La vicepresidenta del Gobierno Yolanda Díaz agitó al país hace unos días con su peculiar propuesta de limitar los horarios de bares y restaurantes para mejorar las condiciones de vida de sus empleados y evitar que la trasnochada laboral pasase factura a su salud mental.

Díaz, apartada del foco político nacional durante unas semanas entre la amnistía y las cosas de Koldo, necesitaba recuperar el cañón de luz, el aliado íntimo de cualquier vedette que se precie. Y lo consiguió. Durante pocos días, pero lo consiguió. En este país podemos tener encima de la mesa asuntos de enjundia mayúscula, la discusión de la génesis misma del Estado, y no nos quita el hambre. Ahora bien, se plantea un cambio drástico en el statu quo de nuestra diversión y paran las rotativas.

La proposición se llevó un sonoro rapapolvo generalizado, salvo acólitos de la ministra. A la gente no le gusta que le marquen el ritmo de sus costumbres, especialmente, si con las nuevas ideas aquellas se ven amenazadas. En España tener una hostelería que se descuelga tardíamente en el cierre de su jornada laboral forma parte de la manera de entender el ocio y el ritmo de vida. Otra cosa es, como ya han comentado muchos críticos con la medida, que el Gobierno se ocupe de que los derechos laborales de estos trabajadores no se vean vulnerados. A veces, las propuestas de los gobernantes son desconcertantes y conllevan un punto de irresponsabilidad.

Partiendo de la base que hay que luchar por evitar los abusos, colocar en la diana al sector de la restauración, una de las áreas de actividad clave en el país, es arriesgado. Especialmente si se aduce que el horario puede provocar problemas en la salud mental de los empleados.

En las grandes ciudades hay multitud de ocupaciones cuyo límite horario no finaliza a las seis de la tarde. Empleados de servicios, profesionales liberales, periodistas, policías, e incluso políticos. Cuántas noches no han perdido los profesionales de la política urdiendo una estrategia, una maldad o angustiados por el marrón que iba a publicar la prensa en portada al día siguiente y que algún espía les había avanzado para que ganaran algunas horas de reacción.

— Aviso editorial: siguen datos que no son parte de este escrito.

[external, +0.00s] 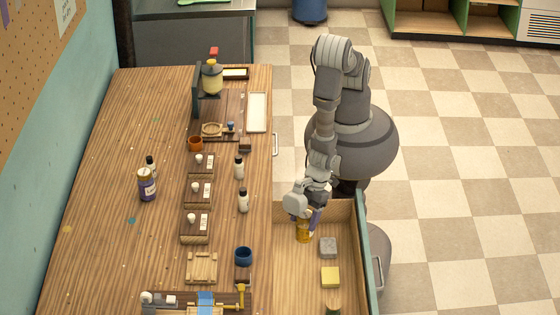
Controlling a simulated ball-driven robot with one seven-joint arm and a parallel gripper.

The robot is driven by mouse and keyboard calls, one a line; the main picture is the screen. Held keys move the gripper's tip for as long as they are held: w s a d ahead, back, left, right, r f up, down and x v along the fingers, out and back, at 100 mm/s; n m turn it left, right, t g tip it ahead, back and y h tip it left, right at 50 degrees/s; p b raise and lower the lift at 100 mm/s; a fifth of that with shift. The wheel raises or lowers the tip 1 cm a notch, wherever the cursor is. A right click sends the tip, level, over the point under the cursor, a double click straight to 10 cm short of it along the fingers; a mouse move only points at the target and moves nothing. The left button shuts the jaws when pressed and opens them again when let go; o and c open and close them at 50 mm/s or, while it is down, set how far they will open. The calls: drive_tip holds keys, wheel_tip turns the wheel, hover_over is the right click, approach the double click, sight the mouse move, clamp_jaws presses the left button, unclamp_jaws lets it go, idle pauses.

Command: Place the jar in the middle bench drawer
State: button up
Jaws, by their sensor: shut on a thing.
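My gripper (304,211) points down inside the open wooden bench drawer (291,270), near its far end. It is shut on a jar (303,232) with an amber-gold part and a purple part. The jar is low in the drawer; I cannot tell whether it touches the drawer floor. The gripper and wrist hide part of the jar.
The drawer also holds a grey block (328,247), a yellow block (330,277) and a round brown-green item (333,309). Its left half is bare. Small bottles (239,168), wooden stands (195,225) and a blue cup (243,256) stand on the bench (110,250) beside it.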

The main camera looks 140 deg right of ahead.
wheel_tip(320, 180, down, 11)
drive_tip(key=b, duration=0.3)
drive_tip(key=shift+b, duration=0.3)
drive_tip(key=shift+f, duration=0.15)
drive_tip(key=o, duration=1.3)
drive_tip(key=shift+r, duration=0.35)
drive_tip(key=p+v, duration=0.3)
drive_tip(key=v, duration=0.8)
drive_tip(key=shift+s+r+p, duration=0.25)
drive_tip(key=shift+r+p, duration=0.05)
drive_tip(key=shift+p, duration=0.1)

No consta que los problemas mentales de nadie sean por volver a casa en horas brujas. Más bien el problema, el desencanto, aparece cuando algunos pretenden tratarte de idiota.

Ahora bien, para quienes creen que una hostelería atrevida por la noche es el germen del mal, yo les recomiendo que se muden a Barcelona, la ciudad donde el ocio nocturno cada vez adopta más costumbres del norte de Europa en lo que al horario se refiere. Cenar un poco tarde en la capital catalana empieza a ser una misión imposible y cuando llega la medianoche las calles de muchísimos barrios toman el semblante que hace unos cuantos años atrás tenían a las tres de la madrugada. Hasta Díaz pensaría que en Barcelona nos hemos pasado con el horario civilizado.